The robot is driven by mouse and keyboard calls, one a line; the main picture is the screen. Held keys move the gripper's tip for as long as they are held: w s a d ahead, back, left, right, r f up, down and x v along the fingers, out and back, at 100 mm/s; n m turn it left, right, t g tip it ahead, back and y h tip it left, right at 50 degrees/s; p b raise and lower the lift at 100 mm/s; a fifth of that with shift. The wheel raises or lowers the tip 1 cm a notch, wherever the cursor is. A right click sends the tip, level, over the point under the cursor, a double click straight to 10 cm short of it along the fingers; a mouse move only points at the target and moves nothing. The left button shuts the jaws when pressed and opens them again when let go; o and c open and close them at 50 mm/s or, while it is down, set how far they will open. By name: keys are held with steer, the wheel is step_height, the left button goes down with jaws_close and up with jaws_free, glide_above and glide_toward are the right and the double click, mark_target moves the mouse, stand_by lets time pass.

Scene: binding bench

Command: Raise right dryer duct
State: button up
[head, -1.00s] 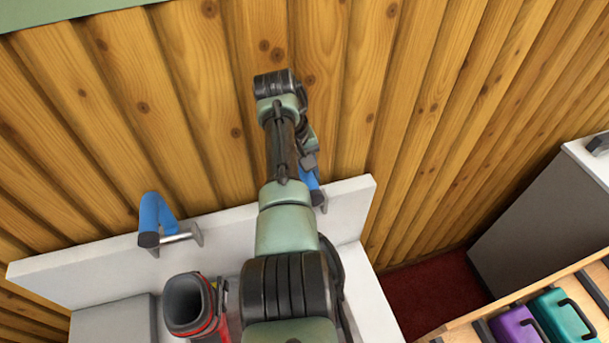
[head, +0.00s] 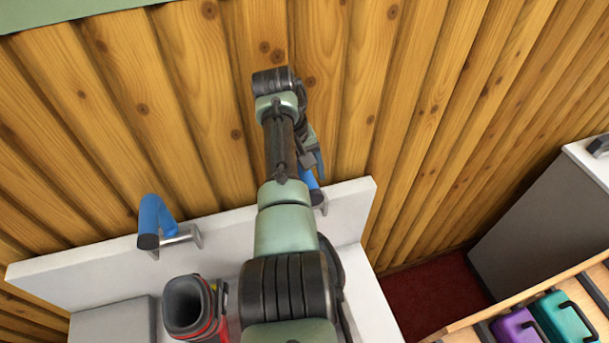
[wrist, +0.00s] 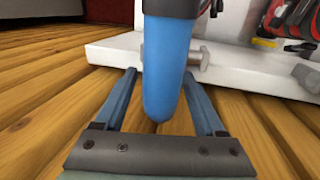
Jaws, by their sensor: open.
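The right dryer duct is a blue rounded tube (head: 310,181) at the right part of the white ledge, half hidden behind my arm in the head view. In the wrist view the duct (wrist: 168,60) hangs across the middle, its rounded end towards my palm. My gripper (wrist: 160,76) is open, with one finger on each side of the duct. Gaps show beside the duct, so the fingers are not closed on it. A second blue duct (head: 154,218) is on the left of the ledge, tilted up from a metal bracket.
A wooden plank wall (head: 190,90) rises right behind the ledge (head: 75,262). A dark grey cup-like holder with red trim (head: 185,305) stands on the white unit. Purple and teal cases (head: 563,315) lie at lower right.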

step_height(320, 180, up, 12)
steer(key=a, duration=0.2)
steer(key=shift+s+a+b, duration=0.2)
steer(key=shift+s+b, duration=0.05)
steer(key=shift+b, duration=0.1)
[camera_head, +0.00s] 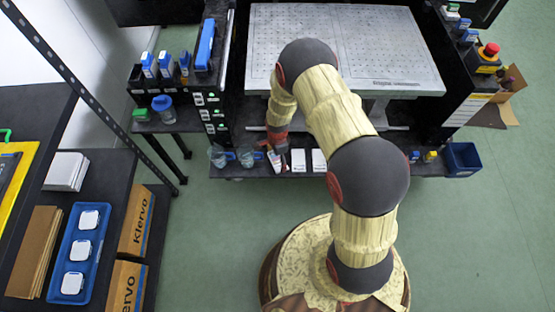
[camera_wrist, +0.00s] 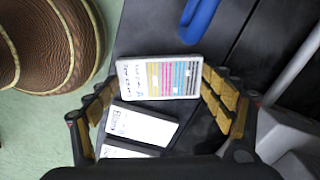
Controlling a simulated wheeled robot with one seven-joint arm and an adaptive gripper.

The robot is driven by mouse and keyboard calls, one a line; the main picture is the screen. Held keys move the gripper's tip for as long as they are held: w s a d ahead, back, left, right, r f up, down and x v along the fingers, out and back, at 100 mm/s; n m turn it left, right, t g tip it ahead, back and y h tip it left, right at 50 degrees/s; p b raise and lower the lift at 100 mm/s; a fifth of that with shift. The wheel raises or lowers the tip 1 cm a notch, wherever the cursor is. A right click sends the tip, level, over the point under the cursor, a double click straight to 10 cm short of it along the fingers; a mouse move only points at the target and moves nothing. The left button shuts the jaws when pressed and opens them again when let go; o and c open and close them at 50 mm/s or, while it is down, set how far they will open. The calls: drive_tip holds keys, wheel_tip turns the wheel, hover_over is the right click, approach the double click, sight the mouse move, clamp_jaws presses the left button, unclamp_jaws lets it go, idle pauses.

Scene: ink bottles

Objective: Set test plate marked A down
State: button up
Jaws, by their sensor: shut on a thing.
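The test plate marked A (camera_wrist: 158,79) is a thin white plate with coloured stripes and handwriting including an "A". In the wrist view it sits between the two fingers of my gripper (camera_wrist: 160,86), which is shut on its side edges. In the head view my gripper (camera_head: 278,150) is over the low black shelf (camera_head: 350,169), and the plate (camera_head: 273,159) shows only partly, at its left. I cannot tell whether the plate touches the shelf.
Two white plates (camera_head: 298,160) (camera_head: 319,160) lie on the shelf just right of the held plate; one reads in the wrist view (camera_wrist: 143,124). Glass beakers (camera_head: 217,156) stand to the left. Small bottles (camera_head: 430,156) and a blue bin (camera_head: 462,158) are at the right end.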

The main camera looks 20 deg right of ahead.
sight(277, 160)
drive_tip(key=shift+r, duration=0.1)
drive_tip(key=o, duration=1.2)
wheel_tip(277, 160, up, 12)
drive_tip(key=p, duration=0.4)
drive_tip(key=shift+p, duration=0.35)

§ **Objective**: Reproduce each line of the entries in which the word "Scene" is found.

§ **Answer to the task**:
Scene: binding bench
Scene: ink bottles

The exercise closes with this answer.